Your "improved" redirection would be:
… > "./${file%.*}_sorted${file#${file%.*}}"
It should support filenames with or without extension, albeit not with square or curly brackets, unfortunately. Quite a shame. To fix it you need to double quote the inner variable.
Really improved redirection:
… > "./${file%.*}_sorted${file#"${file%.*}"}"

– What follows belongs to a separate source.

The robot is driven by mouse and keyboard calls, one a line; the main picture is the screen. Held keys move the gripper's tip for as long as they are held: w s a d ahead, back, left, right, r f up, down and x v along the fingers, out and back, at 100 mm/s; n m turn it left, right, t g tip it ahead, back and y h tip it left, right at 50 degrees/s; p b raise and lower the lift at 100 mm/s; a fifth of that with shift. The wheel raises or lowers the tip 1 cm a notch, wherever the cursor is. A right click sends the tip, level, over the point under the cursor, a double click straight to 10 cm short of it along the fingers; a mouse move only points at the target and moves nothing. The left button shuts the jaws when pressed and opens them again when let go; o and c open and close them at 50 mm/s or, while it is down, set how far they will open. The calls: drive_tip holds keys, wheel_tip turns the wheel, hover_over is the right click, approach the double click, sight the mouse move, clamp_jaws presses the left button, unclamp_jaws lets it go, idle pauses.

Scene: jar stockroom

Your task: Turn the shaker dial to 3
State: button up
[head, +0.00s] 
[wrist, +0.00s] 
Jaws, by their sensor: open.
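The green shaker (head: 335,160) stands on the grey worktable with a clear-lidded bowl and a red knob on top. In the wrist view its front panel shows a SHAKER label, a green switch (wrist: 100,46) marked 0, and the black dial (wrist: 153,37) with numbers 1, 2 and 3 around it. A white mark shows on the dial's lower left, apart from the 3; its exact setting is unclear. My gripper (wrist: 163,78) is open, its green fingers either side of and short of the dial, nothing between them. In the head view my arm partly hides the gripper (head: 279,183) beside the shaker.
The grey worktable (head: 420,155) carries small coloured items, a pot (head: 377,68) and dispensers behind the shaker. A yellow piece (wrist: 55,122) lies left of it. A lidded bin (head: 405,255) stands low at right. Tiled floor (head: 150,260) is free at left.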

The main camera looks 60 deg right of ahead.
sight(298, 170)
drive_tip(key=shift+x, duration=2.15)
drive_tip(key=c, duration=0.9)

Double quoting makes ${file%.*}
not act as a pattern! Bash is smart enough to tell inner and outer quotes apart because the inner ones are embedded in the outer ${…}
syntax. I think this is the right way.
Another (imperfect) solution, let's analyze it for educational reasons:
${file/./_sorted.}
It replaces the first .
with _sorted.
. It will work fine if you have at most one dot in $file
. There is a similar syntax ${file//./_sorted.}
that replaces all dots. As far as I know there's no variant to replace the last dot only.